In rational analysis, two facts emerge to silhouette against a turbulent background. The Project Vanguard objective was accomplished during the International Geophysical Year, as planned, and our military forces achieved a retaliatory power before the Soviet Union could have destroyed our civilization by a ballistic-missile attack. Both programs were successful despite the many obstacles encountered.

This carefully researched history of Project Vanguard, resulting from years of study by Constance McLaughlin Green and Milton Lomask, escorts the reader step by step through planning, setbacks, successes, and final launchings, including effects of individual and mass psychology.
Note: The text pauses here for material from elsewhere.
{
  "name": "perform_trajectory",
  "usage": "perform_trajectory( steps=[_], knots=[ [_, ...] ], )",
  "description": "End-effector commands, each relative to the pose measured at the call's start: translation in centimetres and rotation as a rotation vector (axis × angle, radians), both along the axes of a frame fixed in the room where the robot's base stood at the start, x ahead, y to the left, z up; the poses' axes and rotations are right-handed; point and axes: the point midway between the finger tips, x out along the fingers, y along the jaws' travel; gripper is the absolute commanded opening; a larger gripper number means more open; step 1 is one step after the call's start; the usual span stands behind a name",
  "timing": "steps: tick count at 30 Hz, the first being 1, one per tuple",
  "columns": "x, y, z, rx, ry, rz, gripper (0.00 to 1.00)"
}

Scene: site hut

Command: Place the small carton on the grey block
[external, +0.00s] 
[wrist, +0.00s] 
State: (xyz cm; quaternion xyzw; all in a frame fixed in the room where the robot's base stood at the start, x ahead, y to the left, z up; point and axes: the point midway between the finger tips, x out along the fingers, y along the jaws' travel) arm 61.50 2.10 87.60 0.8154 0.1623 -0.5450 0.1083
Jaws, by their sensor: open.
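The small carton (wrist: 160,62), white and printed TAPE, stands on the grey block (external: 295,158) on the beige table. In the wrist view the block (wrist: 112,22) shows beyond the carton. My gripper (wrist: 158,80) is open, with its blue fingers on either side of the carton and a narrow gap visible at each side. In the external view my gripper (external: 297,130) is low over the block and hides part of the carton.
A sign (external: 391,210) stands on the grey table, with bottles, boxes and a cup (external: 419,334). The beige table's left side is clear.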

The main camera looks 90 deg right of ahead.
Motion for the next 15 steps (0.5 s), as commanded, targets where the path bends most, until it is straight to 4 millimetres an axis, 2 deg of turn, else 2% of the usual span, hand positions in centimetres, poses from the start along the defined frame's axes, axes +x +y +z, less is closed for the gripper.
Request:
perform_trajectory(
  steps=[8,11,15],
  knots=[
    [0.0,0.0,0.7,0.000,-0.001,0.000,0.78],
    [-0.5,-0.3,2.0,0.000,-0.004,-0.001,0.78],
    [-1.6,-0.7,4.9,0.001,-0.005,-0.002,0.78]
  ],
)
Since contributions by the armed services form the web on which the following chapters pattern, it seems appropriate to apply to the authors, as well as to Vanguard, those high compliments of military terminology: Mission accomplished and well done.

To this decade-later evaluation, I believe it is pertinent to add that Project Vanguard contributed in major ways to the manned lunar orbitings and landings in which principles of scientific perfection were maintained and America was first.